A more obvious difficulty is the effect of the windowing process on the pianist’s interpretation of each of the source pieces. This is particularly challenging for the pianist as it goes against much in the way of traditional performance practice. To be faced with a score that is dynamically changing during performance or where only a fragment of the score may be visible forces the pianist to abandon, to a certain extent, traditional interpretative concepts of form and development.

 

4. Max Algorithm and Future Development

 

In the original form of the work, the order in which the piano works were played back by the computer was fixed.  In more recent variations of the piece, the author has begun experimenting with more open form Max patches that stochastically determine work selections. One of the first efforts at this is based on an extension of the first order Markov chain process outlined in Section 2.

 

The author is also extending the work realized in Valses and Etudes in the composition of a new work for voice and Max/MSP/Jitter.
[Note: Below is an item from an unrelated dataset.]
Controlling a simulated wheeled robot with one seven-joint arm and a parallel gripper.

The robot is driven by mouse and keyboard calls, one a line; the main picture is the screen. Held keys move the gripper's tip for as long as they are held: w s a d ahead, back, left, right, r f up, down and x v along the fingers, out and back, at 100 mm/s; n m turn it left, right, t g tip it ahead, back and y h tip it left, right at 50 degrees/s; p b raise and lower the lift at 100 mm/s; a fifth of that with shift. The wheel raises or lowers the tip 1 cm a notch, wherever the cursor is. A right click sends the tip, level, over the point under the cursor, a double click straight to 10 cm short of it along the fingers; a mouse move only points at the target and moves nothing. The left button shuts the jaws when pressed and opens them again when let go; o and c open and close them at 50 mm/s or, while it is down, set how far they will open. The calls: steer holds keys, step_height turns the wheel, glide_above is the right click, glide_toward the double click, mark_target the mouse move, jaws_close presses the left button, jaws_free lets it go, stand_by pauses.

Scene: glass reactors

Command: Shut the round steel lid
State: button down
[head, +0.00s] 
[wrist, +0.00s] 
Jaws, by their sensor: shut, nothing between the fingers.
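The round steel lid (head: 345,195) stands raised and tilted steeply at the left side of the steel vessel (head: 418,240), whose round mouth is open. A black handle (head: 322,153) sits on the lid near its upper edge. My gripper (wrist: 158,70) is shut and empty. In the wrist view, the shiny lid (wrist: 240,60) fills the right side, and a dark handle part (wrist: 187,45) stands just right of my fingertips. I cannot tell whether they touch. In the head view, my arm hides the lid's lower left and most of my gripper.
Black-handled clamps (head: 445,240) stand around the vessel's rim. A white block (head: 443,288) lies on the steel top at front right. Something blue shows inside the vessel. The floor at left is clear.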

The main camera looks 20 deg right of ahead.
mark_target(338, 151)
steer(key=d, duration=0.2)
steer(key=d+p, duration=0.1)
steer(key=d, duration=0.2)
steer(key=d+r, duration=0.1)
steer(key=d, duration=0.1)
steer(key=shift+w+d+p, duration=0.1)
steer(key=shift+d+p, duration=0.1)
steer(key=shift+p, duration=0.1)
In this work, the text sung by the voice will be generated live in a manner similar to that outlined above but will also employ rule-based algorithms that do not require predetermined texts. This latter technique seems a particularly interesting way to introduce a spontaneous element to the performance. Also being explored is a more responsive musical process whereby the performer is not simply responding to events determined by the computer but becomes more of a musical instigator. In regard to the new work being developed, this might involve the use of speech analysis and recognition to help determine musical events.

 

5. References

 

[1] D. Zicarelli, “An Extensible Real-Time Signal Processing Environment for MAX,” in Proceedings of the 1998 International Computer Music Conference, Ann Arbor, MI: International Computer Music Association, pp. 463-466, 1998.